**Goal of the exercise:** Repeat the full listing, word for word.

— start of Raw data —

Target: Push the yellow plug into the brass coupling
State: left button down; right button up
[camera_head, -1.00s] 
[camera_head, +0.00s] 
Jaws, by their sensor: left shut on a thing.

— end of Raw data —

**The completed task:**
Target: Push the yellow plug into the brass coupling
State: left button down; right button up
[camera_head, -1.00s] 
[camera_head, +0.00s] 
Jaws, by their sensor: left shut on a thing.

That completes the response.